Kuasa Hukum Terdakwa Pemilik EO GR Pro GAR, Misfuryadi Basrie SH Terangkan Kliennya Harus Dijadikan Korban dan Alat Harus Setor Dana-dana Kelebihan-kelebihan Maupun Keperluan-keperluan untuk Disbud
Kuasa Hukum terdakwa pemilik EO GR Pro GAR, Misfuryadi Basrie SH (pertama dari kiri) foto bersama anggota tim Kuasa Hukumnya Barens Damanik SH, di luar ruang Prof Dr HM Hatta Ali SH MH, Pengadilan Tipikor pada PN Jakpus, Jalan Bungur, Kemayoran, Selasa (16/09/2025). (Foto : Murgap Harahap)
Jakarta, Madina Line.Com – Pengadilan Tindak Pidana Korupsi (Tipikor) pada Pengadilan Negeri Jakarta Pusat (PN Jakpus) menggelar acara sidang lanjutan perkara terdakwa pemilik Event Organizer (EO) Gerai Production (GR Pro) Gatot Arif Rahmadi (GAR) yang diduga melakukan penyimpangan kegiatan-kegiatan pada Dinas Kebudayaan (Disbud) Pemerintah Provinsi Daerah Khusus Ibukota (Pemprov DKI) Jakarta yang bersumber dari Anggaran Pendapatan dan Belanja Daerah (APBD) bersama 2 (dua) terdakwa lainnya berinisial Iwan Henry Wardhana (IHW) dan terdakwa Mohamad Fairza Maulana (MFM) senilai Rp36,3 miliar, di ruang Prof Dr HM Hatta Ali SH MH, Pengadilan Tipikor pada PN Jakpus, Jalan Bungur, Kemayoran, Selasa (16/09/2025).
Dalam dakwaan jaksa, terdakwa IHW selaku Kepala Dinas Kebudayaan (Kadisbud) DKI Jakarta periode 2020 hingga 2024, terdakwa MFM selaku Pelaksana tugas (Plt) Kepala Bidang (Kabid) Pemanfaatan, dan terdakwa GAR, diduga bersepakat untuk menggunakan tim EO miliknya dalam kegiatan-kegiatan pada bidang Pemanfaatan Disbud Provinsi DKI Jakarta.
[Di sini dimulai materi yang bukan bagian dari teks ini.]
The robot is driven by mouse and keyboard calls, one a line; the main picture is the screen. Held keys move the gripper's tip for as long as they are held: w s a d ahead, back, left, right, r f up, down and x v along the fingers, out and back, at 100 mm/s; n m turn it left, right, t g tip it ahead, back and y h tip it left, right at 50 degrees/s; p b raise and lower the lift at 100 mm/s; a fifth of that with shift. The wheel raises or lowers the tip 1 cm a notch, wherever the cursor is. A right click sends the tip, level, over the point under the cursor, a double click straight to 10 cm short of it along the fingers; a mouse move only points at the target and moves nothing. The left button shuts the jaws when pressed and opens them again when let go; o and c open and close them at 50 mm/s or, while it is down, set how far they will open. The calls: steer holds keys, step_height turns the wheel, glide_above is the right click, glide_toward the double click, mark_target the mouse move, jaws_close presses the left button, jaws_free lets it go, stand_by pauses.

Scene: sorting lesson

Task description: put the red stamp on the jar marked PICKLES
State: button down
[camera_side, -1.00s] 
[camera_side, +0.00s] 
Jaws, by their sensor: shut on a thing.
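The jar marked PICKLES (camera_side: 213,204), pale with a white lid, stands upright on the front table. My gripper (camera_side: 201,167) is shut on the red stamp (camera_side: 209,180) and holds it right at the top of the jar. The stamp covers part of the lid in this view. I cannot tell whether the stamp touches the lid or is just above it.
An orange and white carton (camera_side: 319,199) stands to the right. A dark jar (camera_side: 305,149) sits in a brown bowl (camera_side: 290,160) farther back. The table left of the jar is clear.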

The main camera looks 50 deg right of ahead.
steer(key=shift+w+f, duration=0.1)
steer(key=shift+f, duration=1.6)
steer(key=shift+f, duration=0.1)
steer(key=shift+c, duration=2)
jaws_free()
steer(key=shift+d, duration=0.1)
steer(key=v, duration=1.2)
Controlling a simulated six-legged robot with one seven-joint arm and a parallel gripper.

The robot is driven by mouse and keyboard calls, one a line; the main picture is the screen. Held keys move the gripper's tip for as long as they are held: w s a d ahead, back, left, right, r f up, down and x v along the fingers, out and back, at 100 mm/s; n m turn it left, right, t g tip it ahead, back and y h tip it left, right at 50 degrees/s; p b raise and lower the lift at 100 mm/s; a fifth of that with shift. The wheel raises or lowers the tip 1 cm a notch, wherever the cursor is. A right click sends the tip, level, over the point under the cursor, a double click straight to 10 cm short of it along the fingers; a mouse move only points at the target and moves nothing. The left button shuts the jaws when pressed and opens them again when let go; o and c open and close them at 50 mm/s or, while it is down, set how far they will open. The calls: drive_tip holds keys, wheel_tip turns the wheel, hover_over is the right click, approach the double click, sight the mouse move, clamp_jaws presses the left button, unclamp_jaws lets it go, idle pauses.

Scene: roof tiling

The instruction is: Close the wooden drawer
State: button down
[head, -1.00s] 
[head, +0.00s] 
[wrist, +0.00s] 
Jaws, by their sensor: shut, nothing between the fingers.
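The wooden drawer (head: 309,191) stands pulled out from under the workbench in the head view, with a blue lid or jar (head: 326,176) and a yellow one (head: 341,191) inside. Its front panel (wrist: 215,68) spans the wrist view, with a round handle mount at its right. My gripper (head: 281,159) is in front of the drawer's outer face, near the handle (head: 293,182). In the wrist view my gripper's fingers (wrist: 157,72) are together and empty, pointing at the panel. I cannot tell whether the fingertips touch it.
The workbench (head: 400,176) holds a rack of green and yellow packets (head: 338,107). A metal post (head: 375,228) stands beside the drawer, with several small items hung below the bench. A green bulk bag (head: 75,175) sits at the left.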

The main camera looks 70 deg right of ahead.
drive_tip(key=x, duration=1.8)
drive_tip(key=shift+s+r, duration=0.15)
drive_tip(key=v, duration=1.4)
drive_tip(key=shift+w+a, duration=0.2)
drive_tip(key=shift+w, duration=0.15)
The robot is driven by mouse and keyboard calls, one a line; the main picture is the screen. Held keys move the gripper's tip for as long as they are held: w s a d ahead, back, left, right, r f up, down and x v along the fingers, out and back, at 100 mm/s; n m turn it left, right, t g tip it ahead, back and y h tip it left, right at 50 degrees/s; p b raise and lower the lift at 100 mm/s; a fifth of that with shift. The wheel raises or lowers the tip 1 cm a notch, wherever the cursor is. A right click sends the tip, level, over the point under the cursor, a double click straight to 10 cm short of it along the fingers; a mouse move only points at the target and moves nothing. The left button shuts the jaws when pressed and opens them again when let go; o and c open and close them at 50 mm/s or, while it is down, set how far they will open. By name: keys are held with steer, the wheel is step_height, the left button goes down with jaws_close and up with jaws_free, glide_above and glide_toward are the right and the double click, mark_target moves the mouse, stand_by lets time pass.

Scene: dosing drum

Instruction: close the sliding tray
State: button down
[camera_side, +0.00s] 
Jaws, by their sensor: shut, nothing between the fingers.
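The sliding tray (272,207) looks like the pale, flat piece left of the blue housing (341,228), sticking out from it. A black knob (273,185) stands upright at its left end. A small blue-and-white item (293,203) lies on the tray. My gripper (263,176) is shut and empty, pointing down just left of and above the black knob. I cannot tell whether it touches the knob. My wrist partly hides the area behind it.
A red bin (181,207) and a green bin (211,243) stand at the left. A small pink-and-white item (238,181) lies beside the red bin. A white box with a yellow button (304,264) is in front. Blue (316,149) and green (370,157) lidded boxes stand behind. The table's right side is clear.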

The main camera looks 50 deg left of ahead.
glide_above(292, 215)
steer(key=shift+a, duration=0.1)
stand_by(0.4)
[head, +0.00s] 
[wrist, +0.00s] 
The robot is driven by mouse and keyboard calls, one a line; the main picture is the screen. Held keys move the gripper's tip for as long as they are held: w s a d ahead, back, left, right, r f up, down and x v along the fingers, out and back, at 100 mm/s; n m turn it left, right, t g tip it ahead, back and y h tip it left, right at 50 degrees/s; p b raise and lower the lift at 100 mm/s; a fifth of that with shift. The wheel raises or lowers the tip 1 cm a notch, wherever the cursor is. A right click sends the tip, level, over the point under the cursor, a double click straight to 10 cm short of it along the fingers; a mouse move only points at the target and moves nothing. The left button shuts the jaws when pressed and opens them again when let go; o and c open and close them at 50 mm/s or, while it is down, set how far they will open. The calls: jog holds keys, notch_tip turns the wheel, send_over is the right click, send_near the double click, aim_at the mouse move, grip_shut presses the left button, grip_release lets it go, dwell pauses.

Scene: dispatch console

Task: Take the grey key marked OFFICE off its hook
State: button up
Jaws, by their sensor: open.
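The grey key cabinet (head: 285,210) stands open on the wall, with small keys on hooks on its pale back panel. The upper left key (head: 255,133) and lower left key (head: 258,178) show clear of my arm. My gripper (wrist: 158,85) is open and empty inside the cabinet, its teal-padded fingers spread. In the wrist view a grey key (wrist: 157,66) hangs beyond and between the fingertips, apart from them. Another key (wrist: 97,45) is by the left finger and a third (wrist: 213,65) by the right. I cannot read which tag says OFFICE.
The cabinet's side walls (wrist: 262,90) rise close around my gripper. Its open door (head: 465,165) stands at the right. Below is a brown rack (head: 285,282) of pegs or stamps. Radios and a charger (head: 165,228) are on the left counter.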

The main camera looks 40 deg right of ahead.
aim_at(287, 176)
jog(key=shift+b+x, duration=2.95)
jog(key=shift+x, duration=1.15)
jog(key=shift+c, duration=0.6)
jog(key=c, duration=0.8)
Terdakwa MFM dan terdakwa GAR diduga bersepakat untuk menggunakan sanggar-sanggar fiktif dalam pembuatan Surat Pertanggung Jawaban (SPJ) guna pencairan dana kegiatan Pergelaran Seni dan Budaya.
Bahwa perbuatan terdakwa IHW, MFM, dan GAR bertentangan antara lain Undang-Undang (UU) Nomor 28 Tahun 1999 tentang Penyelenggaraan Negara yang Bersih dan Bebas dari Korupsi, Kolusi dan Nepotisme (KKN), Peraturan Presiden (Perpres) Republik Indonesia (RI) Nomor 12 Tahun 2021 tentang Perubahan Atas Perpres RI Nomor 16 Tahun 2018 tentang Pengadaan Barang/Jasa Pemerintah. Kemudian, melanggar Peraturan Daerah (Perda) Provinsi DKI Jakarta Nomor 5 Tahun 2007 tentang Pokok-Pokok Pengelolaan Keuangan Daerah, Peraturan Lembaga Kebijakan Pengadaan Barang/Jasa Pemerintah Nomor 8 Tahun 2018 tentang Pedoman Swakelola. Pasal yang didakwakan untuk para terdakwa adalah Pasal 2 ayat (1), Pasal 3 Juncto (Jo) Pasal 18 ayat (1) UU RI Nomor 31 Tahun 1999 sebagaimana telah diubah dengan UU RI Nomor 20 Tahun 2001 tentang Perubahan Atas UU RI Nomor 31 Tahun 1999 tentang Pemberantasan Tipikor Jo Pasal 55 ayat (1) ke-1 Kitab Undang-Undang Hukum Pidana (KUHP) Jo Pasal 64 ayat (1) KUHP.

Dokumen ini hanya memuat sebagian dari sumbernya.